On the other hand, if you're working with your RAW files, Camera Raw is going to assume that it needs a little bit of sharpening and will set the amount to 25. That amount, that 25, is actually different, under the hood, based on the camera that you've used to capture your image. Even though you might bring up 10 different images from 10 different cameras, the Amount setting in Camera Raw will always be set 25, but under the hood, some of those images are getting more or less sharpening, depending on the quality of the sensor and the camera that they were photographed with.
Let's talk about the different settings in the Sharpening area here. The amount is how much contrast or how much sharpening you are going to add. In order to accurately see this, we want to go ahead and zoom in to 100%. So I'll use Command Option Zero and then hold down the spacebar in order to move over to the face. In fact, for the tutorial I think I'll even zoom in one more time using just Command+Plus to make sure that we are seeing the effects as I move the different sliders.
So the Amount controls the amount of contrast that Camera Raw applies when it finds an edge. If I move this all the way over to the right, you can see that in this case Camera Raw is finding a lot of little edges because this is a JPEG file and it's been compressed, so it's actually sharpening all those little areas of that have already been compressed. If you were working with your own RAW file, even if you move the Amount to 150, you probably won't see as much of a drastic change.
So the Amount is the amount of contrast. The Radius determines how many pixels are affected when Camera Raw applies the Amount or the contrast to an edge. If I move this all the way over to 3, you can see now there are little halos that are starting to appear along edges. For example we've got a halo right here where one side of the edge is darker along the wood and then along the wall the edge is lighter. Same with around the pumpkin eye here. You can see that right around the eye it's getting lighter, whereas the inside of the eye is getting darker.
Obviously, I have applied far too much, or far too great a value for the Amount slider in the Radius, but I want to make sure that you can see what's happening, because the next step that we're going to do is we are going to use either the Detail or the Masking slider in order to suppress the noise in the less contrasty area. So both Detail and Masking are ways to suppress; they just have different- looking masks or different ways of suppressing information. Let's use the Detail slider first, and I'll move it all the way to the right.

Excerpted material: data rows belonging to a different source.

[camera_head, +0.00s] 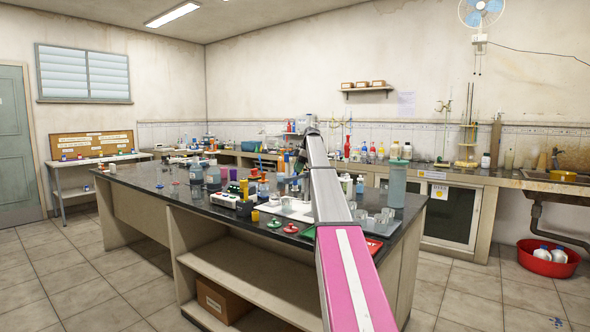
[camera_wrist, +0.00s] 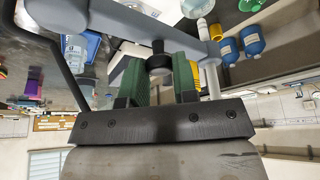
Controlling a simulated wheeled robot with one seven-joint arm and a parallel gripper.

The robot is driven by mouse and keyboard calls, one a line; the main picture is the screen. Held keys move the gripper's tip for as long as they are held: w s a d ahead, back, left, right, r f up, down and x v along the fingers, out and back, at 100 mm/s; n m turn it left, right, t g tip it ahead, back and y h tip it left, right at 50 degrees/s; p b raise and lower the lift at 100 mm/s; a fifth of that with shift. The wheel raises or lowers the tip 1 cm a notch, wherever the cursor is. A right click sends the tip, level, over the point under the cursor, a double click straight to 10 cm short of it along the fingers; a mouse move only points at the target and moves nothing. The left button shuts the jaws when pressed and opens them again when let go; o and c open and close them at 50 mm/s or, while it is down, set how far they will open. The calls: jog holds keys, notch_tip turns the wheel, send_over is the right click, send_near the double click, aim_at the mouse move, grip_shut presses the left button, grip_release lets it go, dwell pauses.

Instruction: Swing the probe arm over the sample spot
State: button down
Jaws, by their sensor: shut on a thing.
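In the wrist view, my gripper (camera_wrist: 158,78) has its two green finger pads closed on a black knob (camera_wrist: 158,62). The knob sits against a grey-blue bar, the probe arm (camera_wrist: 115,22), which crosses the top of the view. A white upright rod (camera_wrist: 212,82) stands near the right end of this bar. In the head view my own arm reaches over the bench and hides the gripper and the probe arm. I cannot pick out the sample spot in either view.
The dark bench top (camera_head: 150,182) holds bottles, a white control box (camera_head: 223,199), a white tray (camera_head: 286,211) with glassware, and coloured discs. A tall green-grey cylinder (camera_head: 397,184) stands right of my arm. Two blue bottles (camera_wrist: 253,40) show in the wrist view.

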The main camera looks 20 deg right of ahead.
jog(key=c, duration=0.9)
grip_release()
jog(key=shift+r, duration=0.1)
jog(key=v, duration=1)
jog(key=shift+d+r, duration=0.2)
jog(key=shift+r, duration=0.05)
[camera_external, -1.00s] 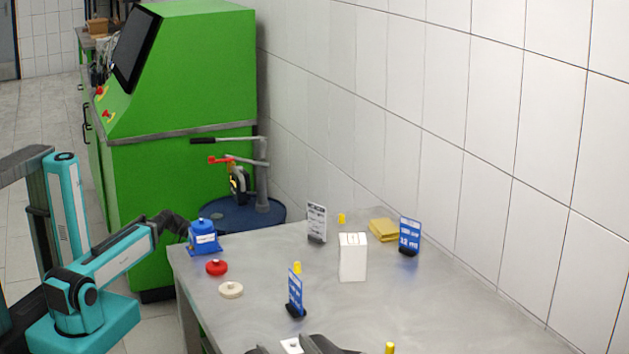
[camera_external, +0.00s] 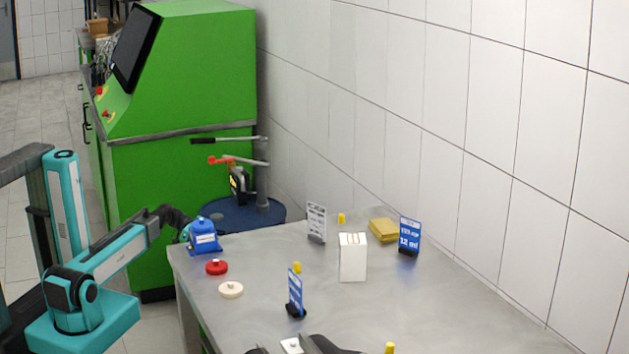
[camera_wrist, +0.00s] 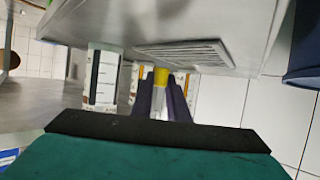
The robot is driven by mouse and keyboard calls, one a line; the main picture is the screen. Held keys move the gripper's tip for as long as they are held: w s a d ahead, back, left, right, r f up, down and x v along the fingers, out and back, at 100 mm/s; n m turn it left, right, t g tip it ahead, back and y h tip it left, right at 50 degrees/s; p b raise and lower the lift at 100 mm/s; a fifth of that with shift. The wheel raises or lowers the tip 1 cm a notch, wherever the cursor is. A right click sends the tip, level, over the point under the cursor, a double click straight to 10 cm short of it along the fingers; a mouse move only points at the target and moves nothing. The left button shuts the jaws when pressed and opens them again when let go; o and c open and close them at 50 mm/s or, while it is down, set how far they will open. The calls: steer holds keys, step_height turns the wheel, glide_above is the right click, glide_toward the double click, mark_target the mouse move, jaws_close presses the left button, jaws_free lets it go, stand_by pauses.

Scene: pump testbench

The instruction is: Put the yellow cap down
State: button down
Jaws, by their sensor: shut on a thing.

You can see that when it's at 100 we're not actually masking any of the detail, say for example, in the wall. As I move the detail slider to the left, you can see that we're now suppressing the Amount and the Radius in those areas that have less contrast, but we're still applying them to the heavier edges or the more contrasty edges. And if I tap the P key, we can toggle on and off the preview, and you can see that in fact the image does look sharper, but the edges that we are applying the sharpening to are only the most predominant edges.
If I hold down the Option key and we start sliding the Detail slider, you can actually get a good visual of the areas that are being suppressed. So if we move the Detail slider all the way to the right, you can see that the Amount and Radius are being applied to all of the edges throughout the image. As I move the slider to the left, you can see that I'm reducing the amount of sharpening applied to the areas that have less contrast, like that back wall and the face of the pumpkin, but it's still being applied to the high-contrast areas, like around the eyes and some of the straw maybe that's in the scarecrow's neck.
Let's go ahead and remove that detail by moving it all the way to the right again. And now I'm going to use the Masking slider in order to remove or mask the detail in the less contrasty area. So you can see as I move this over to the right, I'm eliminating any sharpening from happening in the areas that are not as contrasty. If we hold down the Option key with the masking, you can see that where the mask is black is where I'm suppressing the sharpening; no sharpening is happening there. Where the mask is white, that's where the sharpening is occurring.
So as I move this to the left, you can see that we are now sharpening the entire image equally in all areas. And if I move the mouse to the right, we are suppressing the sharpening in the areas that have less contrast. And they're just too different masks but they're actually really important, because if you look at the mask that's created with this Masking slider, you can see that it's much more organic; it's not as sharp. So the way that you want to suppress the noise when you're working on portraits is by using this Masking slider. It doesn't look as good, however, on an image like this where you've got a landscape or you've got a lot of high- frequency detailed areas.
In a case like this, I would want to use the Detail slider and just use it to suppress the sharpening from being applied in the lower frequency areas. Obviously, this is still too much so for the final sharpening that I would actually apply to this image, I am going to bring the Radius way down to maybe near 1 or 1.2, and I'll bring the Amount slider down as well. And now we can tap the P key to toggle the Preview on and off, because I don't want to oversharpen at this point; I want to enough sharpening here to make my image look good.
This is considered capture sharpening. This is not the sharpening that I want to do for my output device. That is going to be applied either when I export the file, or if I use the option here to save out my images. Or I could even apply the output shortening after opening the image in Photoshop, adding layers, making adjustments, and when I am finally finished with the image, that's when I want to sharpen it in Photoshop for my output device. So as a reminder, the Detail panel in Camera Raw is for adding your capture sharpening. The Amount slider is going to add the contrast to trick your eye into thinking that the edges are sharper. The Radius determines how many pixels are actually affected.
And then you'll use the Detail or the Masking slider to suppress the sharpening in the areas that have lower frequency. And typically, you'll use the Detail slider to suppress when you're using sharpening on your landscape images, and you'll use the Masking slider to suppress the sharpening in the detailed areas when you're working with portraits. As you can see, adding sharpening to exactly the areas you want is easy once you know what each of these sliders controls.